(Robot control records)
::::::::

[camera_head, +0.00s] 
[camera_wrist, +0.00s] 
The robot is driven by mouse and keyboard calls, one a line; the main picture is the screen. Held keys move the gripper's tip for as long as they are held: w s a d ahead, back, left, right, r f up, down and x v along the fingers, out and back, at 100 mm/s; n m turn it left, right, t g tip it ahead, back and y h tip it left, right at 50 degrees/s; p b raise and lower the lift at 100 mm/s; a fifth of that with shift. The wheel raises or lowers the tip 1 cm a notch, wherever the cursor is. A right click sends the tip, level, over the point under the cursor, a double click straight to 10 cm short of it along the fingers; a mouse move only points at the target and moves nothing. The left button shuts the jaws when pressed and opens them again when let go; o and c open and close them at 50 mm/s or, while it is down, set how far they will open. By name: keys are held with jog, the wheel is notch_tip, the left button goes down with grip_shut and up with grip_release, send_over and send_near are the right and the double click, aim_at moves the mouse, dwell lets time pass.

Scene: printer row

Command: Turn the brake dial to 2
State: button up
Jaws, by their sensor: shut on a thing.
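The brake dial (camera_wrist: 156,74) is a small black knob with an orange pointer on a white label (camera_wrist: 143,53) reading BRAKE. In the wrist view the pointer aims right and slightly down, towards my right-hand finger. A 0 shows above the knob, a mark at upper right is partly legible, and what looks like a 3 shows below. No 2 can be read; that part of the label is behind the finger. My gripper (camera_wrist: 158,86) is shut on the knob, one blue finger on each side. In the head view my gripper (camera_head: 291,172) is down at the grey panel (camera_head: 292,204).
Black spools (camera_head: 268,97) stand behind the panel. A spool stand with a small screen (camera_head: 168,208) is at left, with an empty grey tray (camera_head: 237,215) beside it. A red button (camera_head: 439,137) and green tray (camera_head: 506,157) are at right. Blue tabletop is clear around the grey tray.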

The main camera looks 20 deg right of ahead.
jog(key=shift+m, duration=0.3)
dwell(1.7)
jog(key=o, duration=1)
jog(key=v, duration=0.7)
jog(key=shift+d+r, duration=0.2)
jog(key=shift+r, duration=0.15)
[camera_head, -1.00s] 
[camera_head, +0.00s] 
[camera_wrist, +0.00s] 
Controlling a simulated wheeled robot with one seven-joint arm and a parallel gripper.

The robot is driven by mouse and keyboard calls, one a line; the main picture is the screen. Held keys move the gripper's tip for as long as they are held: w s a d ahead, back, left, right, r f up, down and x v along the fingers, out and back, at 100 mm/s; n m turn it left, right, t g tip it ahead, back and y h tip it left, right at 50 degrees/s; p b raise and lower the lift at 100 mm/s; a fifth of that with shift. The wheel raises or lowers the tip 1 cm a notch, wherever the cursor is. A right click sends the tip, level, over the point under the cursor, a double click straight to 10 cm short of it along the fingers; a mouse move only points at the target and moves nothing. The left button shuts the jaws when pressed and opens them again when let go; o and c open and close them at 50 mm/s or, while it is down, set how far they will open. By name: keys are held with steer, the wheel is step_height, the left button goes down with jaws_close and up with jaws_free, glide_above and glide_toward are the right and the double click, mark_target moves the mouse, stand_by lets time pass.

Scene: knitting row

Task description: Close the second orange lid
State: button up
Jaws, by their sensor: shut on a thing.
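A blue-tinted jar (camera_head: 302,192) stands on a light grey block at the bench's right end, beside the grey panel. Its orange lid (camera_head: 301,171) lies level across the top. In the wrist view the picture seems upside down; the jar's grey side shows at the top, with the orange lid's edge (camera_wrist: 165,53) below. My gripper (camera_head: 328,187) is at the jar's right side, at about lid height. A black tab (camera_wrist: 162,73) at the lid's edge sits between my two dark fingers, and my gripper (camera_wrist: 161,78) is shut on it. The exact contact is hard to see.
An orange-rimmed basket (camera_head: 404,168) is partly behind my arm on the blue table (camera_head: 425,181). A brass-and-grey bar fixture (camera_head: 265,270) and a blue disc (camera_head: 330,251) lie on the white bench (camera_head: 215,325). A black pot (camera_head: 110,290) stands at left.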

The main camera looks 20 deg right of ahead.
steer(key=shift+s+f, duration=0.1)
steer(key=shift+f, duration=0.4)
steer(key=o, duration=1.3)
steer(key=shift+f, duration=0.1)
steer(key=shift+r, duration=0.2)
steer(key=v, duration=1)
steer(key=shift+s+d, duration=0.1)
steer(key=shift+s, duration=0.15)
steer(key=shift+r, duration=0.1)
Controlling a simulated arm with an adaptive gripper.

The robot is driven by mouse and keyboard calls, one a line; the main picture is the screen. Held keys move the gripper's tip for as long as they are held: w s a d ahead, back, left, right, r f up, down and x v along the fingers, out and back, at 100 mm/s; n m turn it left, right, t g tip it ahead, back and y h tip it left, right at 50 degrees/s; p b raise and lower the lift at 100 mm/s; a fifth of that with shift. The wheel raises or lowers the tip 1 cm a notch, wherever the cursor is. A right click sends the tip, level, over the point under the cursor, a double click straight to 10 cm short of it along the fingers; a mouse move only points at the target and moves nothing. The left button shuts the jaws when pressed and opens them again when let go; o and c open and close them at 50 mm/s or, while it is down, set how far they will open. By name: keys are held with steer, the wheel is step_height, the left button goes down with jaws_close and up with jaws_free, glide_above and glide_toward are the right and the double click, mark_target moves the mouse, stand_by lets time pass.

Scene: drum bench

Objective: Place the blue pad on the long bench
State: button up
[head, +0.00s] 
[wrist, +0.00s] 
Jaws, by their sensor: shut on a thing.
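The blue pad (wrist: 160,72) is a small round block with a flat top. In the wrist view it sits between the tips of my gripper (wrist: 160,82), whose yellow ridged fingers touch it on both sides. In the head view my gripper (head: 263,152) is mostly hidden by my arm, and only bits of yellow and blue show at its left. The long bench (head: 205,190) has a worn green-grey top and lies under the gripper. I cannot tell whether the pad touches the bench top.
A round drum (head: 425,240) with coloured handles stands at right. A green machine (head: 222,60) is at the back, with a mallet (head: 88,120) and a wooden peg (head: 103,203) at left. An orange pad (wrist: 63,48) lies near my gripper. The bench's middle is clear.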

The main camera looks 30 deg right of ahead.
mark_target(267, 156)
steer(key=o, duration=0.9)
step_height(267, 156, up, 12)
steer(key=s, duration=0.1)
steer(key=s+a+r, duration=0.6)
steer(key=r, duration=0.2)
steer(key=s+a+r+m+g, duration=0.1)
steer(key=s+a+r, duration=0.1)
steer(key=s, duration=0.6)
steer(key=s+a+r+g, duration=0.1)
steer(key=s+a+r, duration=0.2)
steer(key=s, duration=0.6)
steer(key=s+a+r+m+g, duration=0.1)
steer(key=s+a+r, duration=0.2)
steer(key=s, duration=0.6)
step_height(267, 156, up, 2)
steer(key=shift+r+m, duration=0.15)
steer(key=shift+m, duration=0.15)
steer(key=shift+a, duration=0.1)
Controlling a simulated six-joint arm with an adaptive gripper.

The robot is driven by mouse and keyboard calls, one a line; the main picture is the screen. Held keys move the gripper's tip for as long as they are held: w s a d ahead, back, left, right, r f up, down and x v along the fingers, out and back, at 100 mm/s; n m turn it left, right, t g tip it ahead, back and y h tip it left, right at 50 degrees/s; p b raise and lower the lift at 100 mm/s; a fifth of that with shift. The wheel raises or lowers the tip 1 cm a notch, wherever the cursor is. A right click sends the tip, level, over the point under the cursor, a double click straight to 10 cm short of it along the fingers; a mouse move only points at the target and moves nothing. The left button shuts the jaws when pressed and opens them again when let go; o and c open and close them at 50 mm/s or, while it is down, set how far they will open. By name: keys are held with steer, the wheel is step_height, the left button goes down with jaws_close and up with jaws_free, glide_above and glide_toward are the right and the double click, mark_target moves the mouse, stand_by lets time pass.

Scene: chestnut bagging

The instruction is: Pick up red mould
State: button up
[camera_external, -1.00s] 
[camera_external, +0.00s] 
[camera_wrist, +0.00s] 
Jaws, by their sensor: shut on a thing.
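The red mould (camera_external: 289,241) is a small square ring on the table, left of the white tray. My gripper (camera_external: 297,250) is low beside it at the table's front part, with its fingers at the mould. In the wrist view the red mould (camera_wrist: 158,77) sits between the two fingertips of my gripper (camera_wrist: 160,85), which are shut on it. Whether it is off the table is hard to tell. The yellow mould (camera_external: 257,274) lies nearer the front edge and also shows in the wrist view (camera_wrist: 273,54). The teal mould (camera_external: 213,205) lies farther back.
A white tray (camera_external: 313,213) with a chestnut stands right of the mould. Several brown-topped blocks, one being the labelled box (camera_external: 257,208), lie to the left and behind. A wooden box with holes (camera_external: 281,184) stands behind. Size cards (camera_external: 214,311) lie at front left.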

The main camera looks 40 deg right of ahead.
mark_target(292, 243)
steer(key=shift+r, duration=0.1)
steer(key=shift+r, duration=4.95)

::::::::

▸ **Given instruction**
Starting with the line that contains "[camera_external, +0.00s]", write out each line through the end of the listing, exactly as it appears, and include nothing else.

▸ **Solution**
[camera_external, +0.00s] 
[camera_wrist, +0.00s] 
Jaws, by their sensor: shut on a thing.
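The red mould (camera_external: 289,241) is a small square ring on the table, left of the white tray. My gripper (camera_external: 297,250) is low beside it at the table's front part, with its fingers at the mould. In the wrist view the red mould (camera_wrist: 158,77) sits between the two fingertips of my gripper (camera_wrist: 160,85), which are shut on it. Whether it is off the table is hard to tell. The yellow mould (camera_external: 257,274) lies nearer the front edge and also shows in the wrist view (camera_wrist: 273,54). The teal mould (camera_external: 213,205) lies farther back.
A white tray (camera_external: 313,213) with a chestnut stands right of the mould. Several brown-topped blocks, one being the labelled box (camera_external: 257,208), lie to the left and behind. A wooden box with holes (camera_external: 281,184) stands behind. Size cards (camera_external: 214,311) lie at front left.

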The main camera looks 40 deg right of ahead.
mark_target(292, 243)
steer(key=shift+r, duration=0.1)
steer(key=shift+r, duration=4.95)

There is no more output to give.